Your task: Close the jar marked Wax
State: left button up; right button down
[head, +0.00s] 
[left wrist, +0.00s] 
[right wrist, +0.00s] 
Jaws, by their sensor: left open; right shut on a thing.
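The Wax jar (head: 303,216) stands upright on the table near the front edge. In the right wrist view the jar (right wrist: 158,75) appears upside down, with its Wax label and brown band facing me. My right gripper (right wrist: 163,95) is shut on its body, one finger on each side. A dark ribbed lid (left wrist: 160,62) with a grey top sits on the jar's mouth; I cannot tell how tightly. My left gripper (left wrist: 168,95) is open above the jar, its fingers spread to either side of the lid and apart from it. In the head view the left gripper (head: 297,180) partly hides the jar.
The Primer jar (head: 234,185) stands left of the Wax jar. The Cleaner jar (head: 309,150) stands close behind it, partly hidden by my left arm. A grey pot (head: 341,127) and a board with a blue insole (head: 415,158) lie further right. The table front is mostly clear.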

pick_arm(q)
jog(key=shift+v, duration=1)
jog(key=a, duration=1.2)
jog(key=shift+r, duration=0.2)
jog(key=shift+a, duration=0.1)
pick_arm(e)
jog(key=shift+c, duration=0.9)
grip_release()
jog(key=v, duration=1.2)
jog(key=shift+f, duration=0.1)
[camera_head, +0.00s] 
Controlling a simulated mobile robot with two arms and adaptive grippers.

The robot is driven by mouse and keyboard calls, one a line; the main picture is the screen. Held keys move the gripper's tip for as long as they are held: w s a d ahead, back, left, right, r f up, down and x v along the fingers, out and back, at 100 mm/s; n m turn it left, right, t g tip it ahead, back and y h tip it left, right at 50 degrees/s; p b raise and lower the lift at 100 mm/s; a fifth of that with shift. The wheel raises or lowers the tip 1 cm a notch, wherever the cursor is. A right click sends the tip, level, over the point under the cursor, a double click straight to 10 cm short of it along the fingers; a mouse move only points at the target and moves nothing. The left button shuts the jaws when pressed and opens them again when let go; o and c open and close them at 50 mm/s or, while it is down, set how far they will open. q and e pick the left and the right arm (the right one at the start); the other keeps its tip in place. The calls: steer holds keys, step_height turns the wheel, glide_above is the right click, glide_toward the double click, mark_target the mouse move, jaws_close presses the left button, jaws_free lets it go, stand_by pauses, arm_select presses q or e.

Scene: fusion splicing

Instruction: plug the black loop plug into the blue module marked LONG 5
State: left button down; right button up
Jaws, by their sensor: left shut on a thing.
---------------
● **GOAL OF THE EXERCISE**
Starting at the line that contains "Instruction: plug the", print every line through the end of the listing, word for word. Leave out all the rest.

● **TASK ANSWER**
Instruction: plug the black loop plug into the blue module marked LONG 5
State: left button down; right button up
Jaws, by their sensor: left shut on a thing.

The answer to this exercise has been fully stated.